─── Source excerpt

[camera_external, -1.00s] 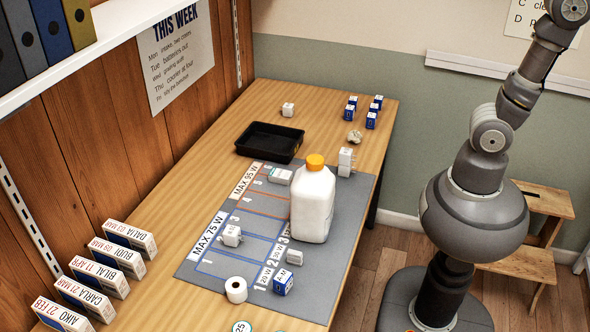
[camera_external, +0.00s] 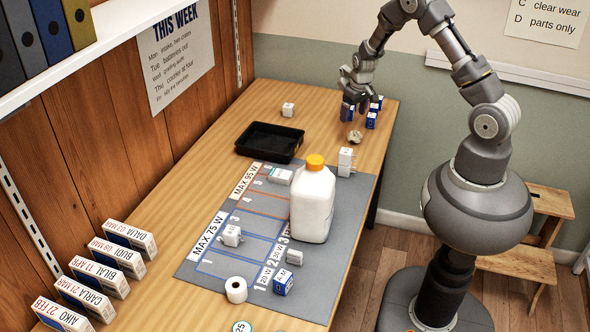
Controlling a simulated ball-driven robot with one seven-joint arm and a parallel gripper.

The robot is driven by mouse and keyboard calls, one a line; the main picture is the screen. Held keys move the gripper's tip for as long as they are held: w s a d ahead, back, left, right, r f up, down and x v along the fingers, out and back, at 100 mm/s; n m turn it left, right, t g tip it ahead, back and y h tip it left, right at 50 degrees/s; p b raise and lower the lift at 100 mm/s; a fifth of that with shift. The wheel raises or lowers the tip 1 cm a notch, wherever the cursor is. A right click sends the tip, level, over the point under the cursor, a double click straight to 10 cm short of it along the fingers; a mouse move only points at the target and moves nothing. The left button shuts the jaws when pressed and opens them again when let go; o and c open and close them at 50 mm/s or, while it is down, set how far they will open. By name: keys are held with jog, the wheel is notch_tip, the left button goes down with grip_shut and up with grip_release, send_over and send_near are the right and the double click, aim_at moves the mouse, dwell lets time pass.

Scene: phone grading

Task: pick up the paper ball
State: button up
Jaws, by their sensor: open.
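The paper ball (camera_external: 355,137) is a small crumpled beige lump on the wooden table, just in front of the small blue-and-white boxes near the far right. My gripper (camera_external: 352,108) is open and empty. It hangs from above at the far right of the table, a little behind and above the paper ball, and overlaps some of the blue boxes in the picture. No contact with the ball shows.
Blue-and-white boxes (camera_external: 371,121) stand close beside the ball. A white charger (camera_external: 345,162) stands nearer. A white bottle with an orange cap (camera_external: 312,205) stands on the grey mat (camera_external: 345,225). A black tray (camera_external: 270,141) lies to the left. Bare wood lies between tray and ball.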

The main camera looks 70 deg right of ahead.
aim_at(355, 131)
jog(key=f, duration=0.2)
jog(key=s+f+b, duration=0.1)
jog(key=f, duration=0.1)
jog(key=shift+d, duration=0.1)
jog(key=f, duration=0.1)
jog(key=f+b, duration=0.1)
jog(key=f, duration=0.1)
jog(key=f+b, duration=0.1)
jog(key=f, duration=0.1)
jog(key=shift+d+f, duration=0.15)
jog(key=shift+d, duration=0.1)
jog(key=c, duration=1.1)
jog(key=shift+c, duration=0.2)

──────

• What to work on: Copy out all of the data word for word. Do not carry over any picture.

• Exercise result:
[camera_external, -1.00s] 
[camera_external, +0.00s] 
Controlling a simulated ball-driven robot with one seven-joint arm and a parallel gripper.

The robot is driven by mouse and keyboard calls, one a line; the main picture is the screen. Held keys move the gripper's tip for as long as they are held: w s a d ahead, back, left, right, r f up, down and x v along the fingers, out and back, at 100 mm/s; n m turn it left, right, t g tip it ahead, back and y h tip it left, right at 50 degrees/s; p b raise and lower the lift at 100 mm/s; a fifth of that with shift. The wheel raises or lowers the tip 1 cm a notch, wherever the cursor is. A right click sends the tip, level, over the point under the cursor, a double click straight to 10 cm short of it along the fingers; a mouse move only points at the target and moves nothing. The left button shuts the jaws when pressed and opens them again when let go; o and c open and close them at 50 mm/s or, while it is down, set how far they will open. By name: keys are held with jog, the wheel is notch_tip, the left button goes down with grip_shut and up with grip_release, send_over and send_near are the right and the double click, aim_at moves the mouse, dwell lets time pass.

Scene: phone grading

Task: pick up the paper ball
State: button up
Jaws, by their sensor: open.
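The paper ball (camera_external: 355,137) is a small crumpled beige lump on the wooden table, just in front of the small blue-and-white boxes near the far right. My gripper (camera_external: 352,108) is open and empty. It hangs from above at the far right of the table, a little behind and above the paper ball, and overlaps some of the blue boxes in the picture. No contact with the ball shows.
Blue-and-white boxes (camera_external: 371,121) stand close beside the ball. A white charger (camera_external: 345,162) stands nearer. A white bottle with an orange cap (camera_external: 312,205) stands on the grey mat (camera_external: 345,225). A black tray (camera_external: 270,141) lies to the left. Bare wood lies between tray and ball.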

The main camera looks 70 deg right of ahead.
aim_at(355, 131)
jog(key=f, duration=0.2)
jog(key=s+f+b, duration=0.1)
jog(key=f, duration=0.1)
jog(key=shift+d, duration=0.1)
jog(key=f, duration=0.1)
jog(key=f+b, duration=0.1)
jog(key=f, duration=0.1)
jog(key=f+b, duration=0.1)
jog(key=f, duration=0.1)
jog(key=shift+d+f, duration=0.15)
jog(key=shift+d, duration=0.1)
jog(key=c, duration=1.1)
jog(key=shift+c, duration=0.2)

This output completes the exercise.